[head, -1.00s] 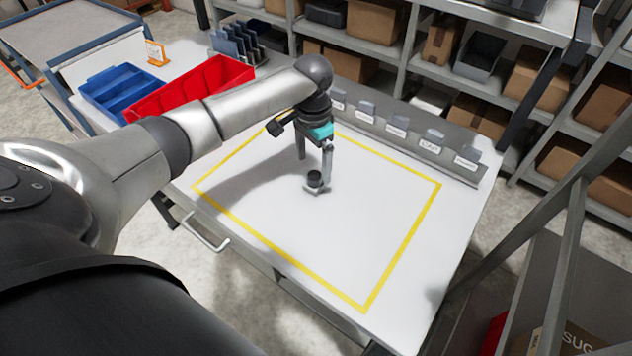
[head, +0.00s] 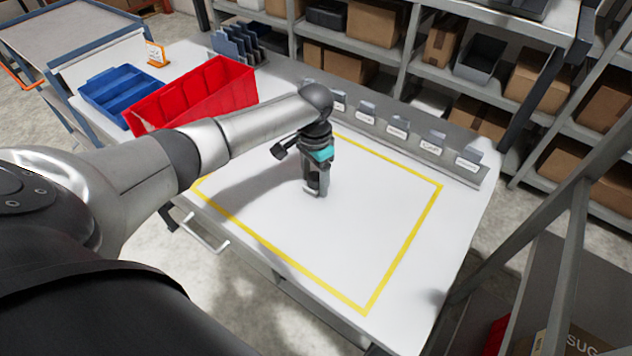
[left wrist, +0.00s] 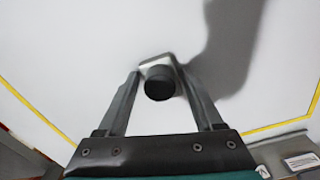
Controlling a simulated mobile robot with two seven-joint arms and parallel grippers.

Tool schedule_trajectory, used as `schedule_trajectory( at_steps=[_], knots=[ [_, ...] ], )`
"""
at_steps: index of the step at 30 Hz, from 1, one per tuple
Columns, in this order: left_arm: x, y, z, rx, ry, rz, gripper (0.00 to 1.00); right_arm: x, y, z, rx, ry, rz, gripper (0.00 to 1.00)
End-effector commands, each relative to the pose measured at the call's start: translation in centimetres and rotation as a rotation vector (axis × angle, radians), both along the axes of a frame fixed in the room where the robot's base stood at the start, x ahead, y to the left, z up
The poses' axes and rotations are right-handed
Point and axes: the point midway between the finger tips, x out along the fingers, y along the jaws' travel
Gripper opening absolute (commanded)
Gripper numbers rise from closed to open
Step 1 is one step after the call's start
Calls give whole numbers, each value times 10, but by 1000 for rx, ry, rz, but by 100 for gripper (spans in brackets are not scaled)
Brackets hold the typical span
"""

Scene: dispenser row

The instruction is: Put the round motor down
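The round motor is a short black cylinder on a pale squarish flange (left wrist: 158,83). It stands on the white table top inside the yellow outline, and it also shows low between the fingers in the head view (head: 314,184). My left gripper (head: 315,191) points down over it. In the left wrist view its two fingers (left wrist: 158,73) are spread, one on each side of the motor, with a narrow gap showing beside the black body. Whether a fingertip touches the flange is hard to see. My right gripper is not in view.
The yellow outline (head: 405,245) encloses clear table. A red bin (head: 195,100) and a blue bin (head: 122,92) stand at the left. A grey rail with labelled holders (head: 398,133) runs along the back edge. Shelves with boxes stand behind.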

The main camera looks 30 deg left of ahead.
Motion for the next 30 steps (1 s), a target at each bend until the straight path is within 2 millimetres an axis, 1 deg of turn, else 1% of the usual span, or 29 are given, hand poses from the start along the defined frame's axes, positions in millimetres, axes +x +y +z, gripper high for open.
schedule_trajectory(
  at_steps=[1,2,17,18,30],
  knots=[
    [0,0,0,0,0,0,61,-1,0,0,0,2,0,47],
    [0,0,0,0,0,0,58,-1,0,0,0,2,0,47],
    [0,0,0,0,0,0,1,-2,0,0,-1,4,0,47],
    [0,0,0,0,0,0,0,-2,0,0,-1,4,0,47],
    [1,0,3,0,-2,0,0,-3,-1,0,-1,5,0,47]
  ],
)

____

CHALLENGE:
Looking at the data above, how many lines hold the word "numbers"? Respond with the number alone.

REPLY TO THE EXERCISE:
2